* INFORMATION SHOWN *
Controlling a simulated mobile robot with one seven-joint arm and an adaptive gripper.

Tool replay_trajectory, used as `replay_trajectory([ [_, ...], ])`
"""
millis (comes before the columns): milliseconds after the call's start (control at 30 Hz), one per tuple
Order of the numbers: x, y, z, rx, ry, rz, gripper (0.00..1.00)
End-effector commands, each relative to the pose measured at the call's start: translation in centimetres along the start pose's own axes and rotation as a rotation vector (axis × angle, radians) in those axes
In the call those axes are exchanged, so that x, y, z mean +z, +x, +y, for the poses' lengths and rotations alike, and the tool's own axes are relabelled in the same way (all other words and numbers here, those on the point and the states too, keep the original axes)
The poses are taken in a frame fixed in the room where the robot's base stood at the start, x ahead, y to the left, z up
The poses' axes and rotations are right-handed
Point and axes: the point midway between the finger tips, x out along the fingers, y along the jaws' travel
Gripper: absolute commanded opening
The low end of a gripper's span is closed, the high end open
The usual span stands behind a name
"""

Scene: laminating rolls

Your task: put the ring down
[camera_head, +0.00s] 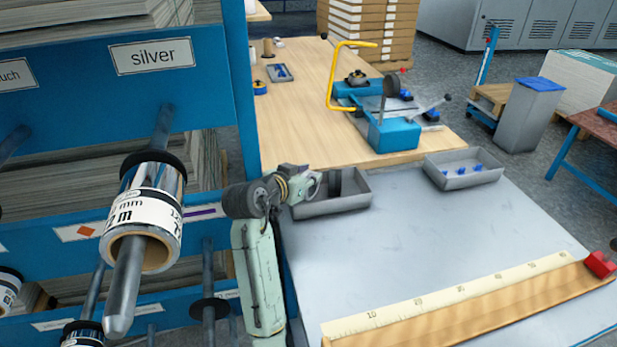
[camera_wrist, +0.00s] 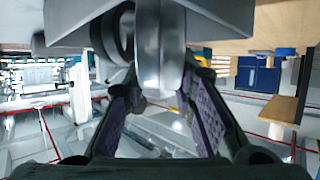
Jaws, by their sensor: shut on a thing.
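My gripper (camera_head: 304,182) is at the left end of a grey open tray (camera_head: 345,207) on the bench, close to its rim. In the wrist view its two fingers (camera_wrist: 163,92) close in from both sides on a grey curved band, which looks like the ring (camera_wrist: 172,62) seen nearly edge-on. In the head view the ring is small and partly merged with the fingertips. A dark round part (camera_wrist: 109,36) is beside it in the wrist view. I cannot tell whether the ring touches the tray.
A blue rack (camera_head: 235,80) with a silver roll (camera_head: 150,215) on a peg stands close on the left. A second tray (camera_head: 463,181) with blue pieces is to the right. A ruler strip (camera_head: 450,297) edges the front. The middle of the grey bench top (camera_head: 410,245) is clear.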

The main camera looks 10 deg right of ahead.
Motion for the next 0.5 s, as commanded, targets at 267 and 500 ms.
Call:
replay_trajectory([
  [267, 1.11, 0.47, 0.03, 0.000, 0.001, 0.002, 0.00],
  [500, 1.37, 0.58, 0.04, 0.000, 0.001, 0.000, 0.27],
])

---

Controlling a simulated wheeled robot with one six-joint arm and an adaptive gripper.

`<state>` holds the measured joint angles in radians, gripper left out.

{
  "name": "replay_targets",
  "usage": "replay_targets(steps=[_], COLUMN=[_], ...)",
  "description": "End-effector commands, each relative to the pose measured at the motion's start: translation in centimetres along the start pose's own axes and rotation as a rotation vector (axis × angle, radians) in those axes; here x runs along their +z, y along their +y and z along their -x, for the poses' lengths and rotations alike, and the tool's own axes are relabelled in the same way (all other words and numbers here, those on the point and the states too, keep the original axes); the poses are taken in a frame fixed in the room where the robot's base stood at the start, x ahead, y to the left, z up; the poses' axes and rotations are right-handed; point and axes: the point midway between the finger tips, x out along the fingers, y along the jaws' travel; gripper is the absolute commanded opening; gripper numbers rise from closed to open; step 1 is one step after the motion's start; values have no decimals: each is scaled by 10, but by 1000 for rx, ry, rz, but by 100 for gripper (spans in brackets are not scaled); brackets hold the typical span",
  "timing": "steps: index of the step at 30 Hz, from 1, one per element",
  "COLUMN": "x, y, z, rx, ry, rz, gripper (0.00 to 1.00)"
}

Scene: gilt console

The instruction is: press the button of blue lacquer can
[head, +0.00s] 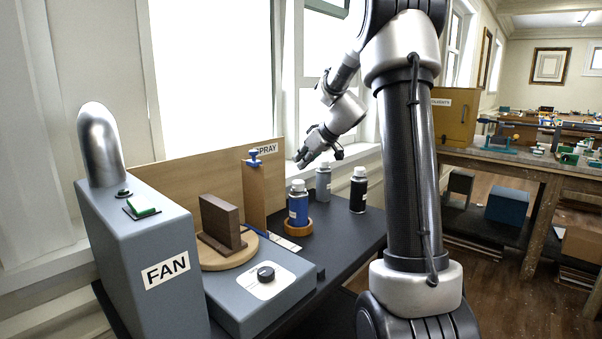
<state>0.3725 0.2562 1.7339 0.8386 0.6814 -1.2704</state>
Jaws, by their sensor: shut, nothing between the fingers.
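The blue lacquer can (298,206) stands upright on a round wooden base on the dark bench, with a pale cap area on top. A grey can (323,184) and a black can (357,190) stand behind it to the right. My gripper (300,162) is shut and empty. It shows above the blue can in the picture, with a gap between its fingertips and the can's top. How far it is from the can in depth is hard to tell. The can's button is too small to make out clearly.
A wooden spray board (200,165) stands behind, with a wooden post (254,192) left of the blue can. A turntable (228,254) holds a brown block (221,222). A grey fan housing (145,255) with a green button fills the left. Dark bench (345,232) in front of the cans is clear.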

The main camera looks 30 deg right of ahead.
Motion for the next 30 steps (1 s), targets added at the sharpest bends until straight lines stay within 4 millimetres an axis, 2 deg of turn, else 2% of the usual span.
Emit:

...

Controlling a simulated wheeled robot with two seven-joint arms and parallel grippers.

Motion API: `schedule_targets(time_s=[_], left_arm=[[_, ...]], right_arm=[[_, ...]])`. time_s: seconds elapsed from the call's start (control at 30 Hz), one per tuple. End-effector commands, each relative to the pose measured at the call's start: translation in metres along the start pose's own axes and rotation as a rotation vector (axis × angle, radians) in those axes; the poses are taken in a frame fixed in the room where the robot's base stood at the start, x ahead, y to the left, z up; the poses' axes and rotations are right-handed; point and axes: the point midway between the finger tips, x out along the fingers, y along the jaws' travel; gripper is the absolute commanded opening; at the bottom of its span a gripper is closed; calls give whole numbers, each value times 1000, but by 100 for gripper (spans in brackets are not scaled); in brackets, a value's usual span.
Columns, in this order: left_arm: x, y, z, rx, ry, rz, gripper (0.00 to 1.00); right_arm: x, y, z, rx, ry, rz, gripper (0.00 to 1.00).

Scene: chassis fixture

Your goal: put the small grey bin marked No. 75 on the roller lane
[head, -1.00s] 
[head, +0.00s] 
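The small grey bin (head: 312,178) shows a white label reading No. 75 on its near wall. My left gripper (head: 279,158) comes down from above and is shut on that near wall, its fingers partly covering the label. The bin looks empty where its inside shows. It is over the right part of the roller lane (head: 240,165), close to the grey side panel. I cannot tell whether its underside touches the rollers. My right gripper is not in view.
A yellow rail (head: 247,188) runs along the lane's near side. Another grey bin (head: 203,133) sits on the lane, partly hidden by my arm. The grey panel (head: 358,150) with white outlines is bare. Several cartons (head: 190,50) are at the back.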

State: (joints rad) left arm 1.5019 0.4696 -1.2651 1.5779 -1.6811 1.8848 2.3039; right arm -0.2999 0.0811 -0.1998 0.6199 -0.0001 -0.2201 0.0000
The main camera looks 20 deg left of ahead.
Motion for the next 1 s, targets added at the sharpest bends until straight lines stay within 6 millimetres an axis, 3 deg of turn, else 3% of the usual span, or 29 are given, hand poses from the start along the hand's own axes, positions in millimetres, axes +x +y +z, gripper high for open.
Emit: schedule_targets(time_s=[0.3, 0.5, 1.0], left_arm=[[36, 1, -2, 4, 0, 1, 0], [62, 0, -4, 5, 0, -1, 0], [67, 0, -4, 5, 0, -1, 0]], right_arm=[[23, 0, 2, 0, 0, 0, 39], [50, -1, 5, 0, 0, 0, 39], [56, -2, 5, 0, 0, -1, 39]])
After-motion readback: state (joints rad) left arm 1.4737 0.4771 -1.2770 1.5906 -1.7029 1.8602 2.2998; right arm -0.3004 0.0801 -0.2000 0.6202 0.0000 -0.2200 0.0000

* SET EXERCISE *
Report how many lines of the entries hold the string "states". Provide the number alone.

* ANSWER TO THE EXERCISE *
2